Ces deux projets (A69 et A680) étant étroitement liés, le juge précise que l’appréciation de la raison impérative d’intérêt public majeur doit se faire à l’aune du projet global.
Le Tribunal de Toulouse a estimé que la motivation des arrêtés délivrant la dérogation espèces protégées ne justifiait pas d’une raison impérative d’intérêt public majeur car les intérêts économiques, sociaux et sécuritaires motivant l’arrêté n’étaient pas avérés ou étaient trop limités.
Ces intérêts n’étaient donc pas tels, qu’ils puissent être mis en balance avec les objectifs de conservation des habitats naturels, de la faune et de la flore sauvage.
Le juge conclue donc à l’absence de raison impérative d’intérêt public majeur.
Cette absence n’est pas régularisable, en vertu de l’article L. 181-18 du Code de l’environnement puisqu’elle conditionnait l’ensemble du projet. Les arrêtés d’autorisations environnementales du 2 mars 2023 sont donc annulés, entrainant par voie de conséquence l’arrêt du projet lui-même.

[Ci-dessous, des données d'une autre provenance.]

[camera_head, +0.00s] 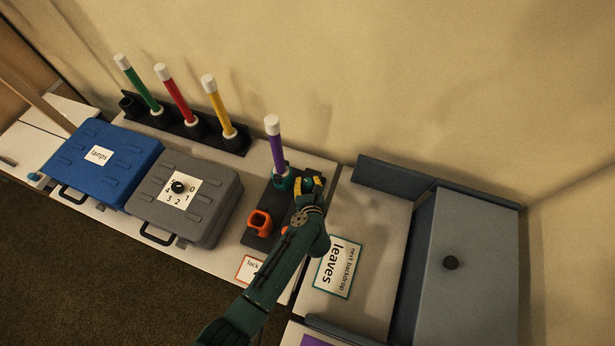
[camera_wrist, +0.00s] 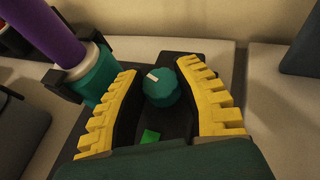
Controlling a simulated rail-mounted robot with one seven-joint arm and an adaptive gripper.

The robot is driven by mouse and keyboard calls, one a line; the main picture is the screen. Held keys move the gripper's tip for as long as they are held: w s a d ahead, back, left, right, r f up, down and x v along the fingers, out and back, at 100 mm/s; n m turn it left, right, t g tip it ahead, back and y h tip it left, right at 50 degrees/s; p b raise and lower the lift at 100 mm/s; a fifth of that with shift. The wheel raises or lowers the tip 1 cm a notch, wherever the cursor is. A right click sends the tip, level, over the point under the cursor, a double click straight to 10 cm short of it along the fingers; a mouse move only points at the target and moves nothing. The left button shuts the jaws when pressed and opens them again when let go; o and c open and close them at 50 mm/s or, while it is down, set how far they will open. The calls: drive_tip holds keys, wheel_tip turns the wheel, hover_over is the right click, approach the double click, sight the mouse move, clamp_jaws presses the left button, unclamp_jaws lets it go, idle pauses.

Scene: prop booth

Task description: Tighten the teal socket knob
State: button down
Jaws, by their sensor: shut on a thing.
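The teal socket knob (camera_wrist: 161,90) sits on a dark base in the wrist view, with a white mark on its top toward the upper left. The yellow fingers of my gripper (camera_wrist: 166,94) are on both sides of it and shut on it. A green patch (camera_wrist: 150,136) shows on the base below the knob. Left of it, a purple tube (camera_wrist: 47,32) stands in a teal socket (camera_wrist: 98,82). In the head view my gripper (camera_head: 309,185) is just right of the purple tube (camera_head: 275,143) and its socket (camera_head: 281,179), and hides the knob.
An orange holder (camera_head: 258,223) stands left of my forearm. A grey case (camera_head: 213,212) and a blue case (camera_head: 112,178) lie farther left. Behind them, a black rack (camera_head: 200,133) holds green, red and yellow tubes. A "leaves" card (camera_head: 337,267) and grey box (camera_head: 465,230) are at right.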

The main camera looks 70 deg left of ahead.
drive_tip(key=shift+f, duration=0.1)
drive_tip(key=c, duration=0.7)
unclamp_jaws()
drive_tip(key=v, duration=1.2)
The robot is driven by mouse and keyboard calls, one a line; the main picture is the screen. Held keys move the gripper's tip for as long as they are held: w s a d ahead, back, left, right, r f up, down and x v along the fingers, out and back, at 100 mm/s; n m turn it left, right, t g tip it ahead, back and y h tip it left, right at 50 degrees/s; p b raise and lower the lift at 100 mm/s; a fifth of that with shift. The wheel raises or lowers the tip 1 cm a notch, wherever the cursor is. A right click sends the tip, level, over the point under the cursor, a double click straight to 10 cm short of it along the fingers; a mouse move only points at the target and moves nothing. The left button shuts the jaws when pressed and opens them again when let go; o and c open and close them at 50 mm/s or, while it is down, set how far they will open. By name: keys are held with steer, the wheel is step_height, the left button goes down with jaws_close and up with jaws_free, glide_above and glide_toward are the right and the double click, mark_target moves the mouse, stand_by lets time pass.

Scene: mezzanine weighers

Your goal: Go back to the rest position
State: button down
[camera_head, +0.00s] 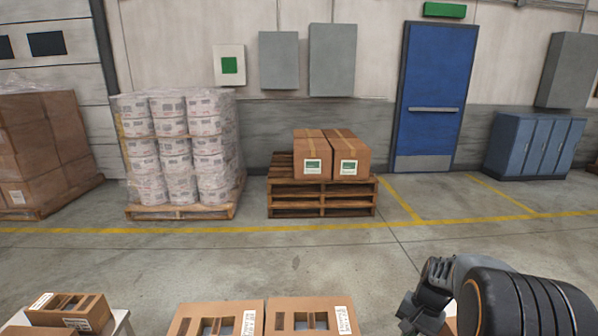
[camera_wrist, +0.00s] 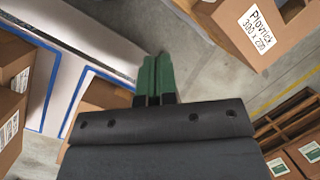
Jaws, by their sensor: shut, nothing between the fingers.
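My gripper (camera_wrist: 156,78) shows in the wrist view with its two green fingers together and nothing between them. The fingers point over the floor, between a white surface with blue lines (camera_wrist: 60,60) and a labelled carton (camera_wrist: 235,35) at the upper right. In the head view my arm shows at the lower right, bent, and its fingertips cannot be made out.
Cut-out cartons line the bottom edge: one at left (camera_head: 92,311), two in the middle (camera_head: 188,318) (camera_head: 340,305). Beyond a clear floor stand a pallet stack (camera_head: 320,197) with two cartons (camera_head: 312,147), wrapped buckets (camera_head: 175,150) and a blue door (camera_head: 437,90).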

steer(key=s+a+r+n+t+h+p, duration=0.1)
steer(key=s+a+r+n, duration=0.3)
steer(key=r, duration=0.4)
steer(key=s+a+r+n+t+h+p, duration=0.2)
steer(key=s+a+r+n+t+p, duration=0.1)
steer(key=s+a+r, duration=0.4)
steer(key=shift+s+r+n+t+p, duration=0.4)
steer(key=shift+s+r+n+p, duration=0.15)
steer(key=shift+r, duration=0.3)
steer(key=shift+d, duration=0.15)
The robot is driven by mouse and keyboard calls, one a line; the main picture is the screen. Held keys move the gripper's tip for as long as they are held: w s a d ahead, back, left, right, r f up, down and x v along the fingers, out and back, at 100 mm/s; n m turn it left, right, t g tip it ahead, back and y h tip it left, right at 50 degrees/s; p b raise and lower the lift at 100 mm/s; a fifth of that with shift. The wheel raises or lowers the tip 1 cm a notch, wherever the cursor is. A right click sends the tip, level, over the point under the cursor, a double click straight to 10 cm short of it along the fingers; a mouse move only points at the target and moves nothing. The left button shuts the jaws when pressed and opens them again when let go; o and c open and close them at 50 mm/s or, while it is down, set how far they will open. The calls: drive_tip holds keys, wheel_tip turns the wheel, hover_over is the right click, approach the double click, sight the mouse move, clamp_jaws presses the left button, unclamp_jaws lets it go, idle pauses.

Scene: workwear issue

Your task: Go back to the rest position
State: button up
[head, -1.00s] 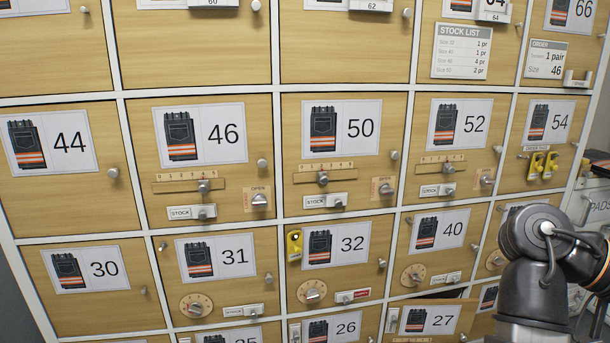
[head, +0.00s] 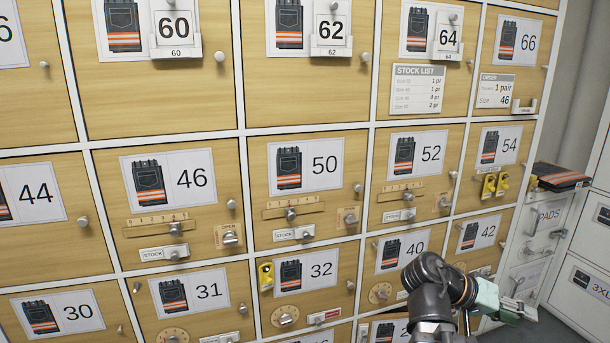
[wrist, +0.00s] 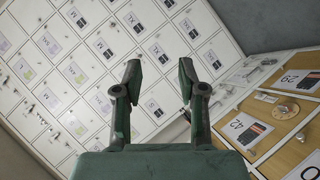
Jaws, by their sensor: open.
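My gripper (wrist: 159,75) shows in the wrist view with its two green and dark fingers apart and nothing between them. In the head view my gripper (head: 520,312) is at the lower right, held in front of the lower cabinet rows near the PADS drawers. It touches nothing that I can see. My dark, bent wrist covers part of the area below locker door 40 (head: 402,250).
A wooden locker wall with numbered doors, such as door 46 (head: 178,205), fills the head view. Folded trousers (head: 560,177) lie on the PADS drawer unit (head: 540,225) at right. White drawers (wrist: 110,60) face the wrist view.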

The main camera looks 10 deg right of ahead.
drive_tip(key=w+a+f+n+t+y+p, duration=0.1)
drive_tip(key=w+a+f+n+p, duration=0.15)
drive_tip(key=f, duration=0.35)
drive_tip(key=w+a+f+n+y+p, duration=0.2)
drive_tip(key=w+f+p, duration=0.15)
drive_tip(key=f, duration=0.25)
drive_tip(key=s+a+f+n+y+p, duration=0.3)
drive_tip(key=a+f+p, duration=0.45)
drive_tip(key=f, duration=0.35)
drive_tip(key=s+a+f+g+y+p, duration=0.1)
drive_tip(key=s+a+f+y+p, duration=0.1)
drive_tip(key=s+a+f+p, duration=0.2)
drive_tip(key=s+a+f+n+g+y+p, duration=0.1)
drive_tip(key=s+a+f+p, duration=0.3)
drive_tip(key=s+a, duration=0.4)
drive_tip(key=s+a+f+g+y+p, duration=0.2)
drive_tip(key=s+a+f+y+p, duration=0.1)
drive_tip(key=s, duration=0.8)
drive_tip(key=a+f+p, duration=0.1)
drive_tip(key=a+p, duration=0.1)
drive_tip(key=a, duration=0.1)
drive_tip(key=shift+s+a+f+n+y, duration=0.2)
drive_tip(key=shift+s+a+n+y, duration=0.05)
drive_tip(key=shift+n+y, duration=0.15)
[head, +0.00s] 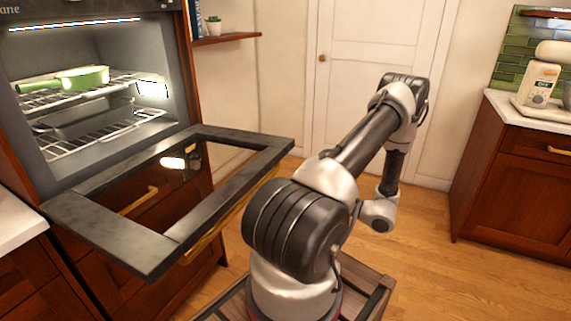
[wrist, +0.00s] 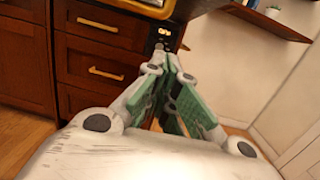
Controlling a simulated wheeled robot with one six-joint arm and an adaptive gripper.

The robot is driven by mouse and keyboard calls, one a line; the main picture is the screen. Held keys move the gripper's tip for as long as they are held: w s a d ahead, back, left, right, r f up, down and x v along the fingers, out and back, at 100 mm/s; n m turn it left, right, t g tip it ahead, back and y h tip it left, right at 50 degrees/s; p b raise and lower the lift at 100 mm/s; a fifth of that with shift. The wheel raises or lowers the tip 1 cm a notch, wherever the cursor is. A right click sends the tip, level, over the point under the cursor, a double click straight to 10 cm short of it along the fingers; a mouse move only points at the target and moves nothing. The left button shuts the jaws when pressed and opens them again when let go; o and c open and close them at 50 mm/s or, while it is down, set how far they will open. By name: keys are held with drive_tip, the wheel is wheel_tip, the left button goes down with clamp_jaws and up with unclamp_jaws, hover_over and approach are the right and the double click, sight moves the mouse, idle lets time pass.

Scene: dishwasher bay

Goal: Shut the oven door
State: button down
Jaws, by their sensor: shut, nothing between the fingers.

Cette situation ne fait l’affaire de personne puisque, d’un côté, la destruction des espaces naturelles a déjà eu lieu avec les travaux engagés et puisque, de l’autre côté, le projet ne verra pas le jour alors qu’il a déjà coûté environ 300 millions d’euros.
L’État a d’ores et déjà signifié qu’il interjetterait appel. Il y a fort à parier que cette affaire finira, à terme, devant le Conseil d’État.